Covering rifle distances with a muzzleloader
The final evening I had to hunt, I went to a usual spot but there was another NR from Michigan there first. Not being able to locate him, and not wanting to blow someone elses hunt, I moved on to a different area. Set up at the top of a hill with a mile view, I glassed for about an hour with no success. There was a huge sunflower field, between two cut corn fields and just a couple of trees on a levee. Suddenly we went from no deer to does/fawns popping up all over out of the sunflowers. With 5 minutes left of shooting light, these 3 bucks stood up and one of them was a true Kansas giant. The image of those massive white antlers appearing out of the cover will haunt me until next year. I flew down the hill in the truck, caught the county road up to the next parking space and ran my guts out trying to cover the mile to them. Before I got there, darkness descended like a cloak and they all moved into the middle of the corn. From none to 17 deer in a manner of minutes!!!

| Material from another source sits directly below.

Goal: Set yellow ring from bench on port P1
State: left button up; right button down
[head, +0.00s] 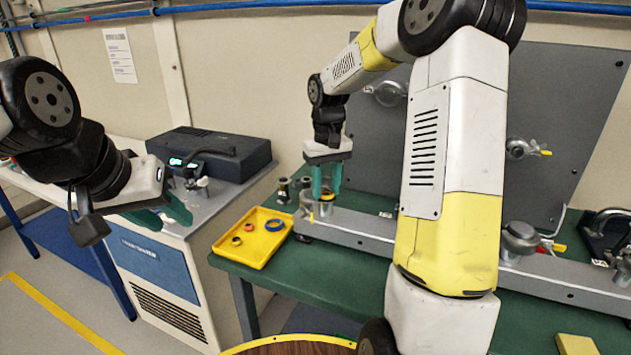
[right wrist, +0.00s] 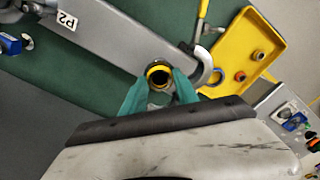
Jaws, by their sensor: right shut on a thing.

I had another great time, made some new friends and learned so much from this trip that I am sure I could start out correctly and kill a nice deer. The one million acres of WIHA that land owners enroll provides a great resource to all hunters. The early Sept trip for me was a bust with the 95 degree heat, and this one was also unseasonably warm at 60 degrees in the day times. Think the normal should be more about 20 at night and 40 during the day, that would be pleasant.
I definitely will be trying for this tag again, and either WT-only or Either-species upgrade will be just fine. Then when I found out the Nebraska mule deer tag is OTC, it just increased my determination to check out these areas in the future.
Now I just have find one of those pesky cow elk so that I can pack up and leave for my Choke Canyon archery deer hunt in Texas. That hunt is Jan. 2-5 so myNew Years resolution will be to shoot straight if given an opportunity and make the most of the hunt. That might be the start of the 2018 HAC!!!!!!!!